Educators’ application of the theory to classroom instruction—including segregating students for school activities and considering a child’s race when making decisions about sanctions for students’ disruptive and even dangerous behavior—likely violates civil rights laws.

An opinion by Montana’s state attorney general, Austin Knudsen, agrees. In May, Knudsen said, “A school unlawfully discriminates on the basis of race if it has effectively caused, encouraged, accepted, tolerated, or failed to correct a racially hostile environment.”

Knudsen went on to say: “Notably, racial acts need not be targeted at any particular individual in order to create a racially hostile environment.”

School assignments, then, such as in Iowa City, Iowa, public schools that say white individuals have an unfair privilege that produces “white supremacy” in America—even if there are white students who condemn racism—arguably violate federal laws.

The Education Department’s proposed changes to the grant program to add critical race theory generated some 35,000 comments, and the department backed away from adding it to the program’s priorities on Monday. Anyone who opposes racial discrimination should welcome the agency’s retreat.
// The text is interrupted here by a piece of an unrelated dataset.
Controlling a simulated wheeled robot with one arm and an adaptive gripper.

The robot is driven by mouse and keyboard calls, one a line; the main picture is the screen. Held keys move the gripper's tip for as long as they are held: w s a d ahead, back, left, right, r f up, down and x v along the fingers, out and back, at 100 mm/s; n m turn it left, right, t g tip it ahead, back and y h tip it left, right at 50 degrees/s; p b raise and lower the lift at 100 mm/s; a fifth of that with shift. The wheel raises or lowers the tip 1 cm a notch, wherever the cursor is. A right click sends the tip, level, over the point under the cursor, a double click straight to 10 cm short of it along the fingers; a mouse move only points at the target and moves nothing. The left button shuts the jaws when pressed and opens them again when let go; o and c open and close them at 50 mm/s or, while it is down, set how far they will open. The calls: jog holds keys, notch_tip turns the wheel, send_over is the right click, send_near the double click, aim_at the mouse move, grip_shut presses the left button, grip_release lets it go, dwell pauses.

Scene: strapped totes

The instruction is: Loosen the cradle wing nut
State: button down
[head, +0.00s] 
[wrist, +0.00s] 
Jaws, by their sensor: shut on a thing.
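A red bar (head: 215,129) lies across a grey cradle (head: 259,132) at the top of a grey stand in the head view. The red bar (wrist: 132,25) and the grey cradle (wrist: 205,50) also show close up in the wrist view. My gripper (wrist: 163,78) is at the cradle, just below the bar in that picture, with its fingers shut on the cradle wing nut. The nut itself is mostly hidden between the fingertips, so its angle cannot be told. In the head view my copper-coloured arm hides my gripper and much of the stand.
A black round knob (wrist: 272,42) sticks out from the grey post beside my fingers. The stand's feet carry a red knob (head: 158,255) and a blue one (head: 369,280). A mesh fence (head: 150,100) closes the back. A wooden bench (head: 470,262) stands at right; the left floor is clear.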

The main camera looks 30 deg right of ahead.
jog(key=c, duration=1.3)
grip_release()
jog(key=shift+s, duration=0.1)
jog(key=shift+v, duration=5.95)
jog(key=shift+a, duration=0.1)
The sheer number of federal grants—in education and other policies—and the administration’s prior statements and actions aligned with critical race theory’s prejudice mean the task remains for everyone to hold this administration responsible for following the Civil Rights Act of 1964.

Education Secretary Miguel Cardona wrote in his statement on the agency’s decision to temper its adherence to critical race theory that his department will “continue our work providing engaging, innovative learning opportunities to students, in order to build stronger societies and better futures for all communities.”

His agency could start by making sure this and any other grant program does not overtly or covertly promote discriminatory theories with Marxist roots.

To create “better futures for all communities,” focus on giving students the skills they need to be successful in school and in life. No one will balk at that idea.